If BBDISPLAY and BBNET functions are combined on the same server both at the main site and the D/R site, then my suggestion is pretty simple: Just run the two sites completely in parallel, with each of the BBNET servers reporting to "their own" BBDISPLAY server. The only downside of this is that the measurements on the two sites might disagree! So there is no guarantee that you'll have identical displays at the two sites.
On the D/R server you just disable the "[bbpage]" task in hobbitlaunch.cfg - that way, no alarms get sent.
You can sync the bb-hosts and hobbit-alerts.cfg files between the two servers without any problems; Hobbit doesn't use the "BBDISPLAY", "BBNET" or "BBPAGER" tags in the bb-hosts file at all.
Handling failover in this situation means somehow getting the D/R server to detect that Hobbit is down on the primary server, and then starting up the hobbitd_alert task to process alerts. You'll probably need to do some script that periodically either checks the primary server itself, or runs bb 127.0.0.1 "query primaryserver.bbd" and takes action when that status changes.
Another option is to setup a hobbitd worker module that picks up events from the "stachg" (status change) channel, and reacts to changes in the state of the primary server. That might be a more elegant solution - see the "hobbitd_sample.c" file in the Hobbit sources for an example of how to write a worker module.
If you only want the BBNET function running on one server at a time (e.g. because you must have identical displays at the two sites), or you have the BBNET server running on a different system at the primary site, then the situation becomes a bit more complex.
The main site where BBNET normally runs would of course be configured to send the results to both of the BBDISPLAY servers. As described above, you can handle failover of the alert function by having the hobbitd_alert module turned off normally, and enabling it if the primary BBPAGER goes down.
The problem as I see it would be how the D/R server detects that the primary BBNET server has failed. One possibility would be to enable the bbtest-net "--report" option; this makes bbtest-net send in a report about itself as the last status report from one cycle of the network tests. Something on the D/R server could monitor when this status was last received, and if it becomes too old it would then fire up the network testing task on the D/R server. If the status-report lifetime that bbtest-net generates was set to e.g. 10 minutes, then this could trigger when the status-report turned purple - so you could handle it with the same module that keeps an eye on changes in the primary BBDISPLAY server status.
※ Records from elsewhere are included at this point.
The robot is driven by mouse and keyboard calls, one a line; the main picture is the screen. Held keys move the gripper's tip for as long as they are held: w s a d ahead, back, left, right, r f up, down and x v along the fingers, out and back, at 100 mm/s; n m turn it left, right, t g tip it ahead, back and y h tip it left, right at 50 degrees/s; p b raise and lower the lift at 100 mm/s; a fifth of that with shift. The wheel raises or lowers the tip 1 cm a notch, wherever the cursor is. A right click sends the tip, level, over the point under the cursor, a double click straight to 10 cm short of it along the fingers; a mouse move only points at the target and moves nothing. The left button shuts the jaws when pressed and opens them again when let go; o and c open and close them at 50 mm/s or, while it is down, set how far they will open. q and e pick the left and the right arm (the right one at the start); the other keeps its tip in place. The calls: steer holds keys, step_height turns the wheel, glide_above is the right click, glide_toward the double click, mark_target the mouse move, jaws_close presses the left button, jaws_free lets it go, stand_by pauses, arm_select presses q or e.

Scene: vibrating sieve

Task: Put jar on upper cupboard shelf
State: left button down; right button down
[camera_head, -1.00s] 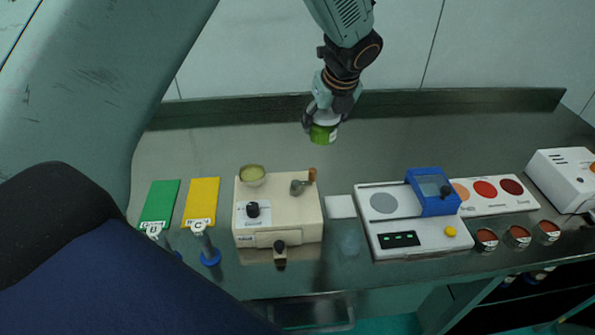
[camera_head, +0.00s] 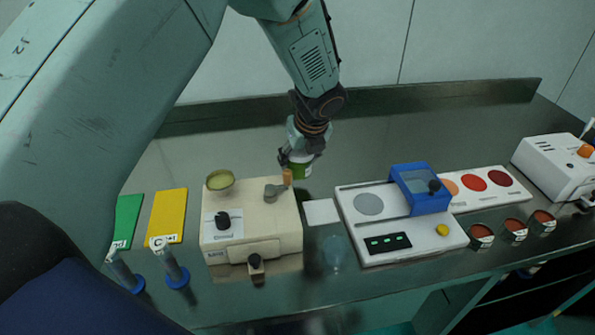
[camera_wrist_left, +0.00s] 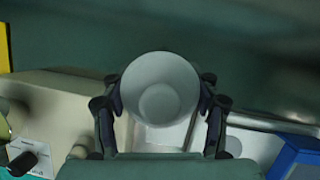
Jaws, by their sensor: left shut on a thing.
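No cupboard shelf can be made out. My right gripper is not in view.
The beige machine (camera_head: 250,222) with a bowl (camera_head: 220,180) and a knob stands on the steel bench (camera_head: 380,135). A white device with a blue lid (camera_head: 420,188) is to its right. Green and yellow cards (camera_head: 167,215) lie left. Several red-brown dishes (camera_head: 481,236) are at the right.

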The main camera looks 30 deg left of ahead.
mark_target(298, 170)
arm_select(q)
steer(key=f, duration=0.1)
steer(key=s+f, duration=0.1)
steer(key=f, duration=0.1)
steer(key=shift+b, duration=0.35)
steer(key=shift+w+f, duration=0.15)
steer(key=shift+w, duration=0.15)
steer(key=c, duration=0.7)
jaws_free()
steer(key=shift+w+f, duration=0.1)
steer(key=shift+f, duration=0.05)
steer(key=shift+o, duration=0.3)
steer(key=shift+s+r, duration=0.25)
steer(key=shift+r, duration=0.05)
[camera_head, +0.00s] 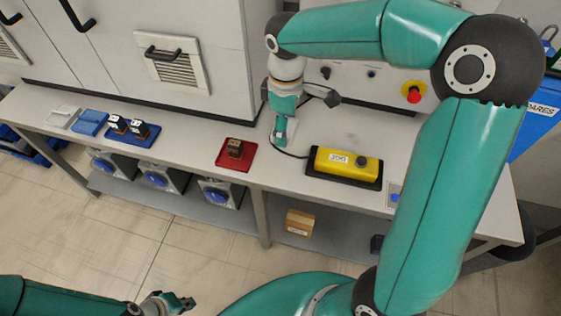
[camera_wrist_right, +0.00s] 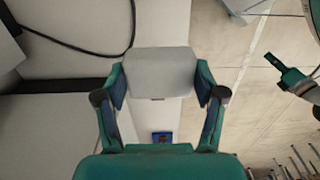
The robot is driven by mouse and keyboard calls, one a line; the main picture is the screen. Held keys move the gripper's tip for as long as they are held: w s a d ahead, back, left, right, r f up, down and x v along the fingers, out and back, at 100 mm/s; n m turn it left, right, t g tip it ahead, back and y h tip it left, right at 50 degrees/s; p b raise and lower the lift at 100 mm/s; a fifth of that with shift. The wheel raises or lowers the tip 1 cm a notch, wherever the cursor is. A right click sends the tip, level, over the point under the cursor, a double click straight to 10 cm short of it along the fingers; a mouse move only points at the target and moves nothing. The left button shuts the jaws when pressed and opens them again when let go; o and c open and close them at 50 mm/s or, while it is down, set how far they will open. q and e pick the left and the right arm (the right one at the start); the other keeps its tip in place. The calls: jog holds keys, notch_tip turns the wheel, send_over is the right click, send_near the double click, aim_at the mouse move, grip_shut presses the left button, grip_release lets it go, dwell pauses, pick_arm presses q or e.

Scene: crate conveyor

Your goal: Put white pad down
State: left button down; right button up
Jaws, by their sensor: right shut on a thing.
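My right gripper (camera_wrist_right: 160,80) is shut on the white pad (camera_wrist_right: 160,68), a pale slab with rounded corners held between the two fingers in the right wrist view. In the head view the right gripper (camera_head: 284,130) is low over the bench, between a red pad and a yellow box. The held pad is hard to make out there, and I cannot tell whether it touches the bench. My left gripper (camera_head: 178,303) is at the bottom of the head view, away from the bench; its finger opening is unclear.
The yellow box (camera_head: 335,162) sits on a black base. Blue pads (camera_head: 90,122), dark blocks (camera_head: 139,130) and a whitish flat piece (camera_head: 63,116) lie at the left. A cable runs near the right gripper.

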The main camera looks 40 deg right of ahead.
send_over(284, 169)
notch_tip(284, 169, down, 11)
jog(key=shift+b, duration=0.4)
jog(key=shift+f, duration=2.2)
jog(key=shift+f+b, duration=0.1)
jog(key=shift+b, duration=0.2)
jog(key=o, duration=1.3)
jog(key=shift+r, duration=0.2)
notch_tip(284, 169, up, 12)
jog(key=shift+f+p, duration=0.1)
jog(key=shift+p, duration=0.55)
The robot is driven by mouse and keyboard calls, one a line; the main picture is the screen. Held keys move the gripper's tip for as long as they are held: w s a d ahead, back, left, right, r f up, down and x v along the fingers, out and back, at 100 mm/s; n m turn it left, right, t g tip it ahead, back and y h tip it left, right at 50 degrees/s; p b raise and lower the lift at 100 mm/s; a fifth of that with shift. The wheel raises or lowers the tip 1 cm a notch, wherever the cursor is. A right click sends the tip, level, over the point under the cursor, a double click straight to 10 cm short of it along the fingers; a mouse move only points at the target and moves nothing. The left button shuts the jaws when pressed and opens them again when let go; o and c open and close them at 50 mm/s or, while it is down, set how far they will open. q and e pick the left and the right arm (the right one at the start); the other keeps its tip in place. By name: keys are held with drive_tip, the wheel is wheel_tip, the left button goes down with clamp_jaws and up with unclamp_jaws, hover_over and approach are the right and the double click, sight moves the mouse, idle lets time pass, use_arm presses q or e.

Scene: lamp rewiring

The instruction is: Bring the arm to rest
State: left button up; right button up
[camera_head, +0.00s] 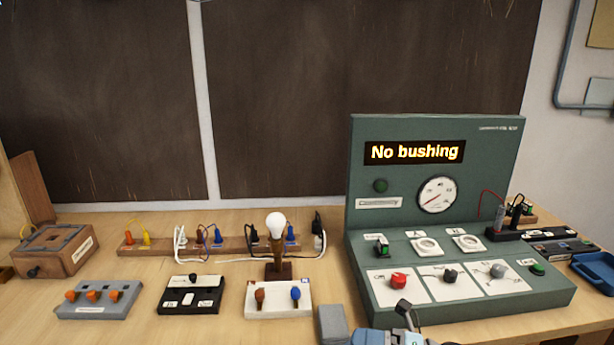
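At the bottom edge, right of centre, a grey block, a blue part and a dark jointed piece show; they look like the end of my right arm (375,335), cut off by the frame. I cannot make out whether its fingers are open or shut, or whether it holds anything. It is in front of the green test console (455,305), whose display (414,152) reads "No bushing". My left gripper is not in view. A lamp with a white bulb (276,223) stands upright on the table behind a white switch box (277,312).
A wooden strip (155,246) with coloured plugs and cords runs along the back. A grey box (98,300), a black box (191,296) and a wooden box (54,252) stand left. Small devices and a blue tray (597,268) lie right. Bare tabletop (45,310) shows at the front left.

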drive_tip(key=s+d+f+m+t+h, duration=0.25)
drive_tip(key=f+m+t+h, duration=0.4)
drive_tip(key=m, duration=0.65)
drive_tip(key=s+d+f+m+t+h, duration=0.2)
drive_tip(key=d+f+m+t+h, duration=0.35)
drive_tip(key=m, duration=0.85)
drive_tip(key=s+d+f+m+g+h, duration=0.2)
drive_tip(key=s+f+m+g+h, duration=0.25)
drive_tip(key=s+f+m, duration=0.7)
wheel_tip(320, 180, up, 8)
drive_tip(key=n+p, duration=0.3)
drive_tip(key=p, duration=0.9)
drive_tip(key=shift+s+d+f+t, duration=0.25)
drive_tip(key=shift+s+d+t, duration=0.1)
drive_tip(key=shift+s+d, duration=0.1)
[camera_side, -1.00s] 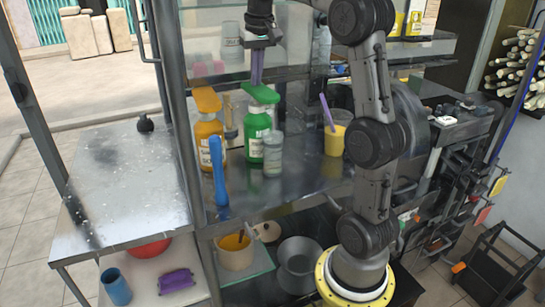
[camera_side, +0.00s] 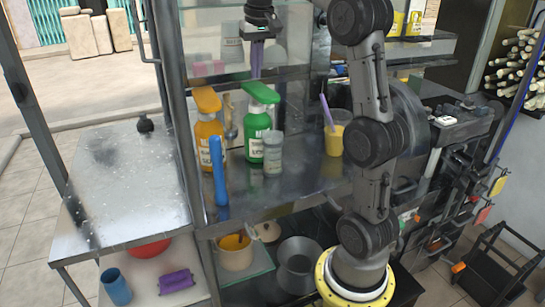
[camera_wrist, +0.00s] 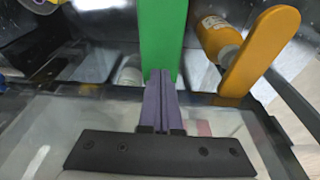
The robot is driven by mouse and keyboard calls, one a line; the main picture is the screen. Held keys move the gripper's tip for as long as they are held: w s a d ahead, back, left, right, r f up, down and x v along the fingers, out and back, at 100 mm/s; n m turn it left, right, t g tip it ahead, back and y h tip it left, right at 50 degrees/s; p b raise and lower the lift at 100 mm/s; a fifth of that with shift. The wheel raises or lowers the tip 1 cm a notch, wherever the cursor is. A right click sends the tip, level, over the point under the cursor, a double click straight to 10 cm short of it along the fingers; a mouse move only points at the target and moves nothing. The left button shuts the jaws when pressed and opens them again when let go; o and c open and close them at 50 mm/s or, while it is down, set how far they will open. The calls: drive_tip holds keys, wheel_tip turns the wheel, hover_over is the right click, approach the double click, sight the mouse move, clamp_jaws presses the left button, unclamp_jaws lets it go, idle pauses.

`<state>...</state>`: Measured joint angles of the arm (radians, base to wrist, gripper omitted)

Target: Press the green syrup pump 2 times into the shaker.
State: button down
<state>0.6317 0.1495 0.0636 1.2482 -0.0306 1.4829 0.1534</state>
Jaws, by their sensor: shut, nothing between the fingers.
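The green syrup bottle (camera_side: 257,127) stands upright on the steel counter, with its green pump head (camera_side: 262,92) on top. The pump head also shows in the wrist view (camera_wrist: 163,38). The small grey shaker (camera_side: 272,155) stands just in front of the bottle, under the pump's spout side; a pale rim in the wrist view (camera_wrist: 130,72) is partly hidden by the pump head. My gripper (camera_side: 256,76) points down right over the pump head, its purple fingers (camera_wrist: 163,80) shut and empty. The fingertips are at or just above the head; I cannot tell if they touch.
An orange pump bottle (camera_side: 210,140) stands close left of the green one, and a blue stick-like object (camera_side: 218,170) stands in front of it. A yellow cup with a purple stick (camera_side: 334,138) is to the right. A glass panel and shelf are close behind my gripper.

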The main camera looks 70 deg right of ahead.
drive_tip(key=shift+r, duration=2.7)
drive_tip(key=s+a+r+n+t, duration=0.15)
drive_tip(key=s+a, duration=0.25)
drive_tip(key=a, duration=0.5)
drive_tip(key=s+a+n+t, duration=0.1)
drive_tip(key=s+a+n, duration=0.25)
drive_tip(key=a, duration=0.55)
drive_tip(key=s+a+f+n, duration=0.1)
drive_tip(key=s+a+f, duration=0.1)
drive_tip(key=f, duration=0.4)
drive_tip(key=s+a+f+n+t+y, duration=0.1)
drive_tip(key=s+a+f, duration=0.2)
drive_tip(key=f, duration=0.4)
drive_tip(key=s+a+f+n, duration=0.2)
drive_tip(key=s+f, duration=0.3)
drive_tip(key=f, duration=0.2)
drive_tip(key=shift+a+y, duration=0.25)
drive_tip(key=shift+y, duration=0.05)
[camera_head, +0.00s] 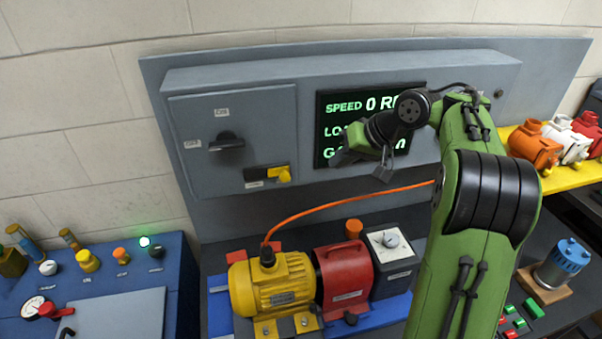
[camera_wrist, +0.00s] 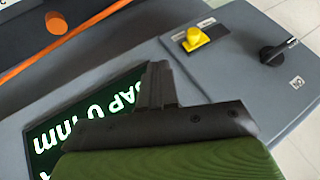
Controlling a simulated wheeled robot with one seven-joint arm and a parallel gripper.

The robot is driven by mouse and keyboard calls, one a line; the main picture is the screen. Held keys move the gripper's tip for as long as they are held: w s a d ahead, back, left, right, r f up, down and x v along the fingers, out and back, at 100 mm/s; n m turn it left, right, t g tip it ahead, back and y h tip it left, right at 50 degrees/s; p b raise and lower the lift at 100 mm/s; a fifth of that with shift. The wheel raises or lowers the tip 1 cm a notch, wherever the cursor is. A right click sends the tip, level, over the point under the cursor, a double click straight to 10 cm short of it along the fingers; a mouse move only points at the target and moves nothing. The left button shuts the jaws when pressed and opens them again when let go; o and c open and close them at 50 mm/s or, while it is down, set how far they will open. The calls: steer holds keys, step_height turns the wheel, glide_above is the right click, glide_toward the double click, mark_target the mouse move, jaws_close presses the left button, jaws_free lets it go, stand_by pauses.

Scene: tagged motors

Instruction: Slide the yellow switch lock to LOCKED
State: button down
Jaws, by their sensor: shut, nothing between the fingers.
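The yellow switch lock (camera_head: 284,174) sits at the right end of a dark slot plate (camera_head: 258,173) on the grey cabinet door, below the black rotary switch (camera_head: 228,142). In the wrist view the yellow lock (camera_wrist: 196,38) shows at the top, with the black switch (camera_wrist: 274,53) to its right. My gripper (camera_head: 343,158) is in front of the display, right of the lock and apart from it. In the wrist view my gripper's fingers (camera_wrist: 157,68) are together with nothing between them. The lettering on the lock's label is too small to read.
The display (camera_head: 332,110) reads SPEED 0 and is partly covered by my arm. Below stand a yellow motor (camera_head: 272,285) with an orange cable (camera_head: 330,203), a red unit (camera_head: 343,275) and a dial box (camera_head: 392,262). The space before the cabinet door looks clear.

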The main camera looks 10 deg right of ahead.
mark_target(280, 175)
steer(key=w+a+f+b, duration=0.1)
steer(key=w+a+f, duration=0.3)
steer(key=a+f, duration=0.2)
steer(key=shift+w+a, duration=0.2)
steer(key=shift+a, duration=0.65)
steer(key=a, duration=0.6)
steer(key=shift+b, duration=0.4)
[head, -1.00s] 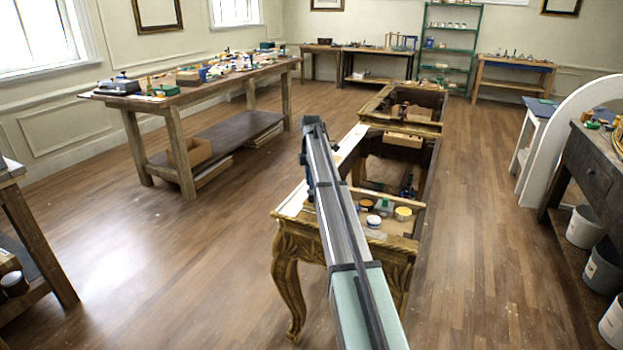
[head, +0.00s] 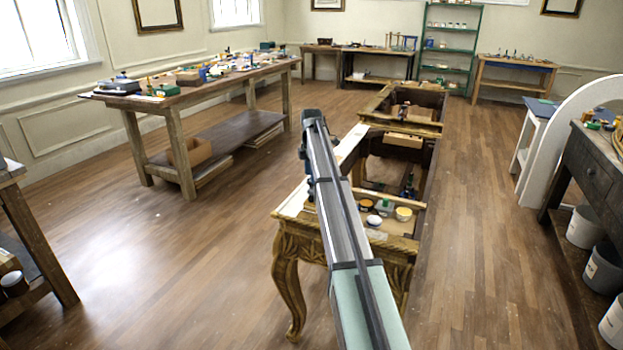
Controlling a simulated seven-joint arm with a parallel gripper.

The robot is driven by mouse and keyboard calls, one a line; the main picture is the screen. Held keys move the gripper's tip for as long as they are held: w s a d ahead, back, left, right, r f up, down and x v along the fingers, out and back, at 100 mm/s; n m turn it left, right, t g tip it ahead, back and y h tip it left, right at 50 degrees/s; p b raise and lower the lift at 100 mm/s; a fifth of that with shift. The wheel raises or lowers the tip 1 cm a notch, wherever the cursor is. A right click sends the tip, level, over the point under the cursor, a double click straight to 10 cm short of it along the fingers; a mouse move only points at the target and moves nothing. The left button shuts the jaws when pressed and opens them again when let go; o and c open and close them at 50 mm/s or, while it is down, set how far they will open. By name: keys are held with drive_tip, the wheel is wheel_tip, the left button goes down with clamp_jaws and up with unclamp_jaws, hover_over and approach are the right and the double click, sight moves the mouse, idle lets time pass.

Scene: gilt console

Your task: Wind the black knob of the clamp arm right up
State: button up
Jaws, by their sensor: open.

I haven't finally decided how to handle failover in Hobbit. I imagine that it means implementing a special "heartbeat" message that the servers send to each other - the BBDISPLAY servers exchange one, and the BBNET servers send one to the BBDISPLAY servers to inform them that they are alive. One of the BBDISPLAY servers then acts as an arbitrator, and decides which tasks must run where, and announces this to all of the servers, who then start or stop tasks as needed. If the arbitrator crashes, another BBDISPLAY server will have to take over.
(We monitor connectivity to RF antennas used for bar-code scanning applications and our motley assortment of oracle and SAP instances on a mob of AIX systems).
Sounds like a lot of custom scripts are in use :-)
Henrik